_EXERCISE AIM_:
Your task is to copy every line of the records below that contains "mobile".

..............................

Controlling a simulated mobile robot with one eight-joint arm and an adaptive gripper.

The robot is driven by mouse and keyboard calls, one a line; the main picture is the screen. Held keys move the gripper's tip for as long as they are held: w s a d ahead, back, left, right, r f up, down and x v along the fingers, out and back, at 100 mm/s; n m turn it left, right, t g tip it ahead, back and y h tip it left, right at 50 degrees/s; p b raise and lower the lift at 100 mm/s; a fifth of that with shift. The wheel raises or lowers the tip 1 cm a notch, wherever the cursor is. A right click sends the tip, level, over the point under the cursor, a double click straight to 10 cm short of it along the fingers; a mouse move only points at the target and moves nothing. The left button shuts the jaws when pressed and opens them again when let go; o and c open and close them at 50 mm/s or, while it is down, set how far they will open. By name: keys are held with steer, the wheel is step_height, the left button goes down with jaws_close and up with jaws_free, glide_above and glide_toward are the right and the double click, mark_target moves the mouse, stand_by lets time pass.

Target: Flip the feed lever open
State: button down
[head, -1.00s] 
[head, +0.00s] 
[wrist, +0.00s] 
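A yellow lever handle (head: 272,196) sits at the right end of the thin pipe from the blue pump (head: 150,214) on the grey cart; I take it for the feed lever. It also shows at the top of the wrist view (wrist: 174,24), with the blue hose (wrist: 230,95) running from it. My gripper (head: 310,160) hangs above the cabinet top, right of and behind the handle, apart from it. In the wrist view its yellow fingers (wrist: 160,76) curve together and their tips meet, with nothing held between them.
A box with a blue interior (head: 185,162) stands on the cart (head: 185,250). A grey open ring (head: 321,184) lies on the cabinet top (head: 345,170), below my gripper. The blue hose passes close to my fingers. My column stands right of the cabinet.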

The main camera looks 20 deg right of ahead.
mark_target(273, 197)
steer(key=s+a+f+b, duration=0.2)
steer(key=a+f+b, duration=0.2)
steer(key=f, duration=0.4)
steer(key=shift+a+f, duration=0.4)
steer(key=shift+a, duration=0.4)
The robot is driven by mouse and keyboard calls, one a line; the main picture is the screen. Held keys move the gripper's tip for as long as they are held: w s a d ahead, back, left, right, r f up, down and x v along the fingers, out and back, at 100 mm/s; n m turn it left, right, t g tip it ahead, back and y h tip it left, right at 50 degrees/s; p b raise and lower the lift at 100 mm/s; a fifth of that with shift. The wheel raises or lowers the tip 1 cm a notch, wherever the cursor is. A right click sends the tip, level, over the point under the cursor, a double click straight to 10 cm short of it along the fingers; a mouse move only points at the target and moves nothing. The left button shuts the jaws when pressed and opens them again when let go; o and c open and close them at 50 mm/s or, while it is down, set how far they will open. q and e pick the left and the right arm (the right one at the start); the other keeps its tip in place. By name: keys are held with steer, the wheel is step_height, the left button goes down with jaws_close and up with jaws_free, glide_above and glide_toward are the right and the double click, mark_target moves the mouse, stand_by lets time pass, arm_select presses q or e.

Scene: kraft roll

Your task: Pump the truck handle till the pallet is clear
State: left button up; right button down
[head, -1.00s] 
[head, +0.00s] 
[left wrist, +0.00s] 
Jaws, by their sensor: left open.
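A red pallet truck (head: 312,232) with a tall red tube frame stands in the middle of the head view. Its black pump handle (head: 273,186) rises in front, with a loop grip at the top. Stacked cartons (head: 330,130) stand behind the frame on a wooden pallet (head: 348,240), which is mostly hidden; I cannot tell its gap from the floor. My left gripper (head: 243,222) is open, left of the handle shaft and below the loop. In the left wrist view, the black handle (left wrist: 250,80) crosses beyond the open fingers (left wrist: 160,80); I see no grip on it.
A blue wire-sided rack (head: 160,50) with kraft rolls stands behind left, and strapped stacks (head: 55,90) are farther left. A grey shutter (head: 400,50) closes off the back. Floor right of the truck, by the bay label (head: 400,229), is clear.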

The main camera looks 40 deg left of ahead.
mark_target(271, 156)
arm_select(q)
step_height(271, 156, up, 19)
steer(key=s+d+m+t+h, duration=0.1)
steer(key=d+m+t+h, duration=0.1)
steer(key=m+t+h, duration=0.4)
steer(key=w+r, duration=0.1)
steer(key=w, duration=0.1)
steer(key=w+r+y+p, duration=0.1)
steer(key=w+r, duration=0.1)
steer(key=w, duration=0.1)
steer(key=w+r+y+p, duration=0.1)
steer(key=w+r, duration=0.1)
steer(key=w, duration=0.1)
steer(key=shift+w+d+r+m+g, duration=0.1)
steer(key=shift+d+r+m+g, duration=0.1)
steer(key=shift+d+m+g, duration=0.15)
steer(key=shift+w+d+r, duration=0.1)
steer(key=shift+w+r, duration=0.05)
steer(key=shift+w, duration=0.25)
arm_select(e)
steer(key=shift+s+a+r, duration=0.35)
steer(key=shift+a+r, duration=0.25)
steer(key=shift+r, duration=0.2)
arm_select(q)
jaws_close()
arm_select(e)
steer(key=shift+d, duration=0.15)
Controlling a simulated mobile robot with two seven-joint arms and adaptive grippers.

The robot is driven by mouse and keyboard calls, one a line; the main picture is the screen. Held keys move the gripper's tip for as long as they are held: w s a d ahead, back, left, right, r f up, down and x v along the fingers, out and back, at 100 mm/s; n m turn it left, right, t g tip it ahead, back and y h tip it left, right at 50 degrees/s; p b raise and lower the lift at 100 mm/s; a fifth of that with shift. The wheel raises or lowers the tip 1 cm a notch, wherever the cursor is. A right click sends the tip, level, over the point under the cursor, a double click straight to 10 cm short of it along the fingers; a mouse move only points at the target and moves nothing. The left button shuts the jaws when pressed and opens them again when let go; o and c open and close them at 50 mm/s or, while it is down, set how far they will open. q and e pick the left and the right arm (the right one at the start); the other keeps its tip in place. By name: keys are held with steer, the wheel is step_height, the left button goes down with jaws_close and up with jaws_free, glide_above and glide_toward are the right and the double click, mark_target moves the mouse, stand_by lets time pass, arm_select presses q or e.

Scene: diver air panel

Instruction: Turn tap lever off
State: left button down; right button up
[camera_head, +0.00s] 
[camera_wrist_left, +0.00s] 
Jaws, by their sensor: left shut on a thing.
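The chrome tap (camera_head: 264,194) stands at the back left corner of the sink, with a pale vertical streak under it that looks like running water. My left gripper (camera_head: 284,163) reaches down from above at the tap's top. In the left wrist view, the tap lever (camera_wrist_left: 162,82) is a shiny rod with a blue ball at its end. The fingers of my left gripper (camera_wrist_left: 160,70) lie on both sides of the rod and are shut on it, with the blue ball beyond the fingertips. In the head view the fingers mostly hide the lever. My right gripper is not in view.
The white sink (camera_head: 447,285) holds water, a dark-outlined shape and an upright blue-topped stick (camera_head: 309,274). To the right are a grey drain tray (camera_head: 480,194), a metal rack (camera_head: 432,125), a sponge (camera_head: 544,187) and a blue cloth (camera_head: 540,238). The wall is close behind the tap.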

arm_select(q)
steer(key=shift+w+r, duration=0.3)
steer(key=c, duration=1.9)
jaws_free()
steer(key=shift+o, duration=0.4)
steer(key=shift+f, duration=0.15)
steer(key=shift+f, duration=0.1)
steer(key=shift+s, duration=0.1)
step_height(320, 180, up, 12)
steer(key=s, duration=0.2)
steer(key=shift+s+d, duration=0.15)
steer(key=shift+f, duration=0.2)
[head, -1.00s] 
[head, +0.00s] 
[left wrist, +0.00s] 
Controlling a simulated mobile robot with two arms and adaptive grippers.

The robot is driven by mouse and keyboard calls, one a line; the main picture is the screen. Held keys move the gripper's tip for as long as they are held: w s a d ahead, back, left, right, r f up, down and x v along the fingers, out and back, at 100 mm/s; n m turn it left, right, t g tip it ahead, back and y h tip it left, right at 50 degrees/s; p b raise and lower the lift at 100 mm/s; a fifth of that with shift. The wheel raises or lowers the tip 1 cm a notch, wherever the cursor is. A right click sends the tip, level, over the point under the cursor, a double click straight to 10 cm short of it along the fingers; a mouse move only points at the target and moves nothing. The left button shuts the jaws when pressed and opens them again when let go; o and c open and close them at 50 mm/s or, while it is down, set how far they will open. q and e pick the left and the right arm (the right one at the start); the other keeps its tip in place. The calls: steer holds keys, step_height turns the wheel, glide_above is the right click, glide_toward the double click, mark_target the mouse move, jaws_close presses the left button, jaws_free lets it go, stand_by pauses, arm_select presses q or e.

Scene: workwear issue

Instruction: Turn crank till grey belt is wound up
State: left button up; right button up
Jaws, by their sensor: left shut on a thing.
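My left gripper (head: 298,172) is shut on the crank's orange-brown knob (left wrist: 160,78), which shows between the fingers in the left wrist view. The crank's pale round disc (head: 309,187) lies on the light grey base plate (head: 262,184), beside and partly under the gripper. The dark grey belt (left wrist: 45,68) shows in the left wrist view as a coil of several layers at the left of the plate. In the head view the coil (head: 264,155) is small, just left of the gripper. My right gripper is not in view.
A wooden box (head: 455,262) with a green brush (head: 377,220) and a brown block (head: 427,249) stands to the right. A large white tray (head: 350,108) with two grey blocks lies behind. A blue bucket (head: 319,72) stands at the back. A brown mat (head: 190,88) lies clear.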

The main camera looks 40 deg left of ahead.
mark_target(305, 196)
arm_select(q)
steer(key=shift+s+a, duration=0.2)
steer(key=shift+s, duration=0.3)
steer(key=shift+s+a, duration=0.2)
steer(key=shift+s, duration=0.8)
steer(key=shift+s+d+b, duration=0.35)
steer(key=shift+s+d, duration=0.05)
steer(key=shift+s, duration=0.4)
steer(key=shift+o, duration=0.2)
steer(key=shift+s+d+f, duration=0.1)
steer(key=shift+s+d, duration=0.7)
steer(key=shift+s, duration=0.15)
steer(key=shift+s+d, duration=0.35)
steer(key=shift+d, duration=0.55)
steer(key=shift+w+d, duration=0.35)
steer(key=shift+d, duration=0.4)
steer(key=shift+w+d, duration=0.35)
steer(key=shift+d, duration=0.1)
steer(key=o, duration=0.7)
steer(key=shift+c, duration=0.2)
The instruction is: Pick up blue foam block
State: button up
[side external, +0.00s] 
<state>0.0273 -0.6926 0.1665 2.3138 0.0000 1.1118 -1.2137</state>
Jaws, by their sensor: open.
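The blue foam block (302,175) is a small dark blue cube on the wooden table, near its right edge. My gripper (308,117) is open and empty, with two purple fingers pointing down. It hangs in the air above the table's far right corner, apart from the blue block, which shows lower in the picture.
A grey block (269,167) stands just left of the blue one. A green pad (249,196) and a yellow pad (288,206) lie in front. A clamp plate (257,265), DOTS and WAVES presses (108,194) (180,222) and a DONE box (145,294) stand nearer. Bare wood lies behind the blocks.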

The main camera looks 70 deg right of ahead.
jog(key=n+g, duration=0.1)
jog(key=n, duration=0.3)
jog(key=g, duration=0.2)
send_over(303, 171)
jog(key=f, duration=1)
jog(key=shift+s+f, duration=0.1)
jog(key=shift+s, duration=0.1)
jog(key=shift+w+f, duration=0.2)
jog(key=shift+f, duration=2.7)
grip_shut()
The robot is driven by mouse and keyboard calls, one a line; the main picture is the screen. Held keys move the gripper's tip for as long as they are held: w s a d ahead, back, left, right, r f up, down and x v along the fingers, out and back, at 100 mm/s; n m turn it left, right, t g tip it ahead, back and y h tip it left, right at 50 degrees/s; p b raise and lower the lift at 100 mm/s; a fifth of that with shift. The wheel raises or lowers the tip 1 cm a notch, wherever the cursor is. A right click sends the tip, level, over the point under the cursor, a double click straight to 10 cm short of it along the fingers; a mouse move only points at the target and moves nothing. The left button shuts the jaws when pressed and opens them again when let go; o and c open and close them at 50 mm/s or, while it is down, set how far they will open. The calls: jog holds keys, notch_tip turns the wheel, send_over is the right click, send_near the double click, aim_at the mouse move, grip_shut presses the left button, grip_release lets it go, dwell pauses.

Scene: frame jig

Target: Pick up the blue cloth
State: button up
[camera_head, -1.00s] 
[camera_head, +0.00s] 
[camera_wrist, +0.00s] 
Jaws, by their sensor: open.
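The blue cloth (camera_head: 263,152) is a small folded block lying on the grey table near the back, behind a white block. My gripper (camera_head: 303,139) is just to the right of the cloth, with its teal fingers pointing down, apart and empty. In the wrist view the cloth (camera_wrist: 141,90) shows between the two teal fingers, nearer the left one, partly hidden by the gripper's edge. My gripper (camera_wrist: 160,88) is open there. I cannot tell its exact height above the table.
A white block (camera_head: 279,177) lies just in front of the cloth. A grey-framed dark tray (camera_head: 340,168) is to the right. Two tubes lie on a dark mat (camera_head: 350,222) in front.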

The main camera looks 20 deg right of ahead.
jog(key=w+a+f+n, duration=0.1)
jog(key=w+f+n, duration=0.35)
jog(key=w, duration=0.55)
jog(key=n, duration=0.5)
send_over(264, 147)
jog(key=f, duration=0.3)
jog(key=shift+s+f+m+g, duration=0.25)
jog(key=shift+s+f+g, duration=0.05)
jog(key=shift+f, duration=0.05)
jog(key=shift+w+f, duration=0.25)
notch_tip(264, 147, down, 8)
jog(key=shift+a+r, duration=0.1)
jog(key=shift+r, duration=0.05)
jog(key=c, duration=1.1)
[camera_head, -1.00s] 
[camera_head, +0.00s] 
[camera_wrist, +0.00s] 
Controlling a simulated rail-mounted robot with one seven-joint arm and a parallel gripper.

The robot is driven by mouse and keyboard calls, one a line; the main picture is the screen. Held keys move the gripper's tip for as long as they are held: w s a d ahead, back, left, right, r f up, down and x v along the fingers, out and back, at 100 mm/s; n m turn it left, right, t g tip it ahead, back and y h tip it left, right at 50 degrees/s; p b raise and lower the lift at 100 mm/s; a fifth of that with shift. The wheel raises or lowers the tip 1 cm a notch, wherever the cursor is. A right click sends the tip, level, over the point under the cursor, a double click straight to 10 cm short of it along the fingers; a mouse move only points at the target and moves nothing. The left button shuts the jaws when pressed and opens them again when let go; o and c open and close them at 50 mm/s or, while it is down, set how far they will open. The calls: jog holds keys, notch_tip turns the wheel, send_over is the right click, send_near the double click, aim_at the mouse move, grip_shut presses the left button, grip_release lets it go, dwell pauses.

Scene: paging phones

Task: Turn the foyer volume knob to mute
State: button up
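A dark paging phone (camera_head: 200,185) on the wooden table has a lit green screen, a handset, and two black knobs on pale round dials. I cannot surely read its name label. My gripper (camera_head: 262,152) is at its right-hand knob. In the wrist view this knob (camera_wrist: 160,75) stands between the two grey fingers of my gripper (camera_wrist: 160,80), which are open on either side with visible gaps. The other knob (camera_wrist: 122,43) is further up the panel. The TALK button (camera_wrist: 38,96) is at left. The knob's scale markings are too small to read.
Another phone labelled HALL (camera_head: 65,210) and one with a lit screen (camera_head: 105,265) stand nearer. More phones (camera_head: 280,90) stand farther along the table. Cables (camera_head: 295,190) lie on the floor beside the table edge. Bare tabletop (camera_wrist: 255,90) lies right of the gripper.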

..............................

_SOLUTION FOR THIS PROBLEM_:
Controlling a simulated mobile robot with one eight-joint arm and an adaptive gripper.
Controlling a simulated mobile robot with two seven-joint arms and adaptive grippers.
Controlling a simulated mobile robot with two arms and adaptive grippers.

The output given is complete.